What to produce: Collect all lines below with the string "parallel".

## BEGIN

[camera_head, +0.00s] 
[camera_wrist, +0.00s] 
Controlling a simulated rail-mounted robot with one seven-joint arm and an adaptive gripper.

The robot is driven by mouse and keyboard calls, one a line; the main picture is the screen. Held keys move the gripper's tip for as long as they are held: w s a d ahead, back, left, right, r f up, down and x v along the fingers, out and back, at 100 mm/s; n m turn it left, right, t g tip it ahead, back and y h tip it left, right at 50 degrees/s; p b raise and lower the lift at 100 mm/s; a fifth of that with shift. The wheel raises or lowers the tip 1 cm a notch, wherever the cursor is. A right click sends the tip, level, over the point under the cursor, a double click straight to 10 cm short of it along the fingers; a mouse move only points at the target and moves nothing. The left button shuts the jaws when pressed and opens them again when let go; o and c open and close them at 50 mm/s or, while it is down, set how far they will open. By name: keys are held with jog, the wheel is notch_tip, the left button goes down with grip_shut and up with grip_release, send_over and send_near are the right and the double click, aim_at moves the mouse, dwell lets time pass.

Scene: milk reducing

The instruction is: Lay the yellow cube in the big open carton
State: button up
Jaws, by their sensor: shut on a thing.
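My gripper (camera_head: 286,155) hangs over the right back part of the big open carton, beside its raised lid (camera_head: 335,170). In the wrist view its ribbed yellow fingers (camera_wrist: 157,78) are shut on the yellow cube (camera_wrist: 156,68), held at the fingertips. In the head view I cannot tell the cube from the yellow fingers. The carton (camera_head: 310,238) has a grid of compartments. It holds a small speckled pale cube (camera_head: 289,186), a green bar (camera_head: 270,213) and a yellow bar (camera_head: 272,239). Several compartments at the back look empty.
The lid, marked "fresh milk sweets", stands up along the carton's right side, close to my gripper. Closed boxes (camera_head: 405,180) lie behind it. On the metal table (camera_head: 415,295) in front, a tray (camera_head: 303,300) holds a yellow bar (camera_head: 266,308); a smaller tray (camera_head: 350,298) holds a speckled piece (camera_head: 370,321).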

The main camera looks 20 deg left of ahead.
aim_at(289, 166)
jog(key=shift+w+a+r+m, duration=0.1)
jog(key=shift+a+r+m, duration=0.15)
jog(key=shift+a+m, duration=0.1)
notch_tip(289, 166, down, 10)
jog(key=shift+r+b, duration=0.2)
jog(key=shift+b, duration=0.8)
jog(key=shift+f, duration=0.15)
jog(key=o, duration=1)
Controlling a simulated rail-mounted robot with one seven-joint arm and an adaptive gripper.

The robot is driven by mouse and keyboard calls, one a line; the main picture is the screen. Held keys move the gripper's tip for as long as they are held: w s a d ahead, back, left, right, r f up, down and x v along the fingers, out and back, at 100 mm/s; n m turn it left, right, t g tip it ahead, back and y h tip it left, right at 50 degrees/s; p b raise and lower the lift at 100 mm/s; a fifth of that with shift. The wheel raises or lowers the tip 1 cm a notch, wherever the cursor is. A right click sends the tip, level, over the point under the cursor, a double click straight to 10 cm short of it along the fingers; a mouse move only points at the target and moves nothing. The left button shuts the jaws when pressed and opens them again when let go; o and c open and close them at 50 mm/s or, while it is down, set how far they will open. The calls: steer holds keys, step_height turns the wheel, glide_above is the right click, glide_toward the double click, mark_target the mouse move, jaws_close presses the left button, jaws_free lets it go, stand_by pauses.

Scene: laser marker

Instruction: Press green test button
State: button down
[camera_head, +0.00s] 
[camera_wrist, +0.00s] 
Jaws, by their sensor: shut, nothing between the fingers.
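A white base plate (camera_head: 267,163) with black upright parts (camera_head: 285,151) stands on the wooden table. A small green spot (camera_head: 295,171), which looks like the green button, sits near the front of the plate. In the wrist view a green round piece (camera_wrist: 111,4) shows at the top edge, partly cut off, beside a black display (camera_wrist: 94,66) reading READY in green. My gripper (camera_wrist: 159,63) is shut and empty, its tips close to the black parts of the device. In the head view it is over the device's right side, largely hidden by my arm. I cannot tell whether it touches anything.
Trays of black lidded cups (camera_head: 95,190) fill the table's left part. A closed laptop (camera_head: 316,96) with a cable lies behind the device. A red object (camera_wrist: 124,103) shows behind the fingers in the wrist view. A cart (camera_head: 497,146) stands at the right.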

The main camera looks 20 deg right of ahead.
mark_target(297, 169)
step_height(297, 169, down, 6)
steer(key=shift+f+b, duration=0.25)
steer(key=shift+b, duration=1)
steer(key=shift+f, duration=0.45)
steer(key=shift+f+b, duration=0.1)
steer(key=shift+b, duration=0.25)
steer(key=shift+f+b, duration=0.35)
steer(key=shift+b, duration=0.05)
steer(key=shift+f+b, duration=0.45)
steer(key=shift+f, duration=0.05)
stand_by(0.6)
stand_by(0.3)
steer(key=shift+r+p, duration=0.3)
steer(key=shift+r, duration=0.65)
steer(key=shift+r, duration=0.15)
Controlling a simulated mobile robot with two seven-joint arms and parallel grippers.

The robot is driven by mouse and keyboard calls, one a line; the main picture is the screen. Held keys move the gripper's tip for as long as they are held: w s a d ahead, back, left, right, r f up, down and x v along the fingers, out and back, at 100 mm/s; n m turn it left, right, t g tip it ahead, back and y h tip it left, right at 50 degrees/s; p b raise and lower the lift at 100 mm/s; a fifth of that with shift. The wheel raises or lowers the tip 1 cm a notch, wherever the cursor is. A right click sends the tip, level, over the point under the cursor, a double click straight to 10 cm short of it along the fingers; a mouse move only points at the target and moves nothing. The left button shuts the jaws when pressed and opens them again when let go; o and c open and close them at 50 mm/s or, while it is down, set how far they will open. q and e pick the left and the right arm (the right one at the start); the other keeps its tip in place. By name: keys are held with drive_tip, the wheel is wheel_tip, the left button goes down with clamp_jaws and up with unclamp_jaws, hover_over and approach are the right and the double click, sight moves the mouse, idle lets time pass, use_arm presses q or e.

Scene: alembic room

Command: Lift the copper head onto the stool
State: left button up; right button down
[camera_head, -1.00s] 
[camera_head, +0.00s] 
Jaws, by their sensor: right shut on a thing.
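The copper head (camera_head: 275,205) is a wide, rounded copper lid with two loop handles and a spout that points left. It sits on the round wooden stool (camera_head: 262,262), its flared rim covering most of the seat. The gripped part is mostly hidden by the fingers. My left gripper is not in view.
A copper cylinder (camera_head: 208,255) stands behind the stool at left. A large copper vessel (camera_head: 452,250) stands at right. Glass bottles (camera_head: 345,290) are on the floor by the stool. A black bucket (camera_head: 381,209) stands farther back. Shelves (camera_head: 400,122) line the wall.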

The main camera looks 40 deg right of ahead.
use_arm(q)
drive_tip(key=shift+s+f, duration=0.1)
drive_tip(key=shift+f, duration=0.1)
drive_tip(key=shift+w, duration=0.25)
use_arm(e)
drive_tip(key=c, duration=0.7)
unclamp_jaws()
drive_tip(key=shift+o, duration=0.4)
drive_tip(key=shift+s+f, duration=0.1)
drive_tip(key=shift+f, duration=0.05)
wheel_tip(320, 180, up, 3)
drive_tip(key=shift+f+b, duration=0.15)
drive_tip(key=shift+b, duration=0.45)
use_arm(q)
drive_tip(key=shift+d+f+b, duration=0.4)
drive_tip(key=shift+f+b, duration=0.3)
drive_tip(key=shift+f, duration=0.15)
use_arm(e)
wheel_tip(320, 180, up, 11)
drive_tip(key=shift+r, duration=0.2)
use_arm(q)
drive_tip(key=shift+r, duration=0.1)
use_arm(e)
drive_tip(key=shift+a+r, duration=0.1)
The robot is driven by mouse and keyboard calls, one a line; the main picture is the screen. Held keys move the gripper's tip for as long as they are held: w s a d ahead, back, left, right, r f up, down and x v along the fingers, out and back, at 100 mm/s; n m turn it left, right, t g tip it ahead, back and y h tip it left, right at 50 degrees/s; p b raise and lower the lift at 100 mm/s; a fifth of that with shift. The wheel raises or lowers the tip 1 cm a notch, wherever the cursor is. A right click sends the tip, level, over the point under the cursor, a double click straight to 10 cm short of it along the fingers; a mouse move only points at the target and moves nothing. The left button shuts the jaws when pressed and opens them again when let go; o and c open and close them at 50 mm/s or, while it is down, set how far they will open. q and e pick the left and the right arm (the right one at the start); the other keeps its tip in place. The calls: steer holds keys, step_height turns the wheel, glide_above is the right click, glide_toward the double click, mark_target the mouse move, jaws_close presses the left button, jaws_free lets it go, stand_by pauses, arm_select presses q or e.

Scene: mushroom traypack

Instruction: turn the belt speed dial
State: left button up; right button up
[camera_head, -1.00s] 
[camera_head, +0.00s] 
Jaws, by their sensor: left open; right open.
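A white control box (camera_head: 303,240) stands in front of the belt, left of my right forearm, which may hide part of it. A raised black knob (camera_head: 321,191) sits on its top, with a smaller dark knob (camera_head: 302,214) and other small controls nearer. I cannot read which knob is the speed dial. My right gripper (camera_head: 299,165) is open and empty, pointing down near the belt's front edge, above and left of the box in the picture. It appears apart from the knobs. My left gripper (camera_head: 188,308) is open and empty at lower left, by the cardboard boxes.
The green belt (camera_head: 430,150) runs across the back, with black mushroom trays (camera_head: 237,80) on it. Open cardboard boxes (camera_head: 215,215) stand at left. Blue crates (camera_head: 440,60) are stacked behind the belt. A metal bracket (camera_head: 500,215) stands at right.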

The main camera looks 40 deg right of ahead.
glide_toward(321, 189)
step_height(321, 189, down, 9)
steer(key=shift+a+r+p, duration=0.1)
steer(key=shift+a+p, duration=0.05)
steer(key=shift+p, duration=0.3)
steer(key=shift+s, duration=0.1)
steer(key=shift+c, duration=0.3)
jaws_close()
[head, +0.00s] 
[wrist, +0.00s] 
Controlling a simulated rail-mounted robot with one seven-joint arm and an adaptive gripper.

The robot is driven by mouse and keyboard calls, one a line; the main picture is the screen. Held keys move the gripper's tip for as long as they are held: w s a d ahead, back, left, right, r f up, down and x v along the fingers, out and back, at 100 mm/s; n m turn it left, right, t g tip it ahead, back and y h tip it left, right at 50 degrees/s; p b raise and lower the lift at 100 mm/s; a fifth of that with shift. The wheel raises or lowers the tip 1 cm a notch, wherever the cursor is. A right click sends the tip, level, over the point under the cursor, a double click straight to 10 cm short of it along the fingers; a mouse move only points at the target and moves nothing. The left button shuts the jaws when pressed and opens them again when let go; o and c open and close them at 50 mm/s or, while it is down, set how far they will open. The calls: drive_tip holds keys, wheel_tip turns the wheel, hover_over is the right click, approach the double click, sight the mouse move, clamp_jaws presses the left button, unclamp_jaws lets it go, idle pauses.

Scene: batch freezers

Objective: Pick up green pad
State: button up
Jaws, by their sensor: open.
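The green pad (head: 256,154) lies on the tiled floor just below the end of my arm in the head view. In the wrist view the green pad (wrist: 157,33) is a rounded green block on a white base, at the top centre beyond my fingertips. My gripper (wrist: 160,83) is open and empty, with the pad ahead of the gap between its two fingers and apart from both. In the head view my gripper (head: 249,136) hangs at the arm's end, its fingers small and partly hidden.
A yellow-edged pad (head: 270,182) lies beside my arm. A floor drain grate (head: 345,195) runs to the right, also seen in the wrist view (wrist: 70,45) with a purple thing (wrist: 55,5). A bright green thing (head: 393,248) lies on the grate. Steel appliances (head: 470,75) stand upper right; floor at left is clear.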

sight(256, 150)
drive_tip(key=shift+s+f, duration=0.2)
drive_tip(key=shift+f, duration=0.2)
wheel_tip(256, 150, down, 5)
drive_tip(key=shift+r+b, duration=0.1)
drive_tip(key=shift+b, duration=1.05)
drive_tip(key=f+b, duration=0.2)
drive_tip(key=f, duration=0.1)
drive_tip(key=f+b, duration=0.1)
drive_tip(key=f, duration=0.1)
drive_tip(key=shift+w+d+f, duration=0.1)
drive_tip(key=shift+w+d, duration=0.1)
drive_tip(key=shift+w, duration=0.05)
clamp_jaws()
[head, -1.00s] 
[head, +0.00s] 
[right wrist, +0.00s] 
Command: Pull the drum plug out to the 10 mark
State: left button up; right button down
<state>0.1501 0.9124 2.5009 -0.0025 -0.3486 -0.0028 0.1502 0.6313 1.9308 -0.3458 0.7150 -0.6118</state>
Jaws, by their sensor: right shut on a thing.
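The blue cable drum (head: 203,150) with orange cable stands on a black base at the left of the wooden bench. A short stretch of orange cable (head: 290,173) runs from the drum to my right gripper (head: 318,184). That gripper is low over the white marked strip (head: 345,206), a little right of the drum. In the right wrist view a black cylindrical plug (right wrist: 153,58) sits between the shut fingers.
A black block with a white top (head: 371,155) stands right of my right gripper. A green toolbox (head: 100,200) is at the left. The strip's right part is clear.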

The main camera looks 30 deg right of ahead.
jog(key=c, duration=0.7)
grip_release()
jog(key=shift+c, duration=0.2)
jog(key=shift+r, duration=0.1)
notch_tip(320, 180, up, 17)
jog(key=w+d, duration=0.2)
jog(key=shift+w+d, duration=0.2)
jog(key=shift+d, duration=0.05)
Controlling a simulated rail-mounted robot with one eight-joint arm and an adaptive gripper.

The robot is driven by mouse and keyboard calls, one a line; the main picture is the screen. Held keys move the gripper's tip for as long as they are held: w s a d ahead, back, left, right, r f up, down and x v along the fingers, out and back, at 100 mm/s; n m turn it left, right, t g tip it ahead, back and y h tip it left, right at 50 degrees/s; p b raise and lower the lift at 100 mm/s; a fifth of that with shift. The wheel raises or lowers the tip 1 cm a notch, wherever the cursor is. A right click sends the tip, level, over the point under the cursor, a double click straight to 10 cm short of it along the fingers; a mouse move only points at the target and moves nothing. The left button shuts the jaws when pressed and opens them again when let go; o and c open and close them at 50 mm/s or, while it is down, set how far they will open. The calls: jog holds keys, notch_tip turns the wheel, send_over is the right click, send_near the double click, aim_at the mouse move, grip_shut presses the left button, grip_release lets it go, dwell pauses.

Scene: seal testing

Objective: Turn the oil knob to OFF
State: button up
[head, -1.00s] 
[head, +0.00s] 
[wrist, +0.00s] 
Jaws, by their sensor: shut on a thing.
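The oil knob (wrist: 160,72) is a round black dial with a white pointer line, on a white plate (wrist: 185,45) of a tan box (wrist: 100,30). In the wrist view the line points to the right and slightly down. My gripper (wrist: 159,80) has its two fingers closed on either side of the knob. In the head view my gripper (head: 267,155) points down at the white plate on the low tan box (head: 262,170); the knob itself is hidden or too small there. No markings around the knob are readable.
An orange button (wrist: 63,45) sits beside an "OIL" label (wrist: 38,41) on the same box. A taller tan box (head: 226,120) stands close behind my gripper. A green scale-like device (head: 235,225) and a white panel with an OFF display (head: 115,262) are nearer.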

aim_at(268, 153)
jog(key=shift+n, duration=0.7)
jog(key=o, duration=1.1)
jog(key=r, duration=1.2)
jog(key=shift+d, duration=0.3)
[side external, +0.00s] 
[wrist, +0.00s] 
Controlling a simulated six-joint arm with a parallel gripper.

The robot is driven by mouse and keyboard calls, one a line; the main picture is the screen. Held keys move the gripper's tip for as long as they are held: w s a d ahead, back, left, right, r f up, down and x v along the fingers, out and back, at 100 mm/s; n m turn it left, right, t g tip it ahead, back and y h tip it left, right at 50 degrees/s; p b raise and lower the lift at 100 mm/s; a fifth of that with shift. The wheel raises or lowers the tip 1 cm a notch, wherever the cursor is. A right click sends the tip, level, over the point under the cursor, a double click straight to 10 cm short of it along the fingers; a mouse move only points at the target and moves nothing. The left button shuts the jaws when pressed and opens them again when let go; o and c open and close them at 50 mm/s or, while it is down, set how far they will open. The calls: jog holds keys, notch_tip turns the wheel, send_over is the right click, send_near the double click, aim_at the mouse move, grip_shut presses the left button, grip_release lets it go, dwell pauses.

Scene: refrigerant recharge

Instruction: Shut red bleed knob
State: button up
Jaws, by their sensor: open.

## END

The reply:
Controlling a simulated mobile robot with two seven-joint arms and parallel grippers.
Controlling a simulated six-joint arm with a parallel gripper.

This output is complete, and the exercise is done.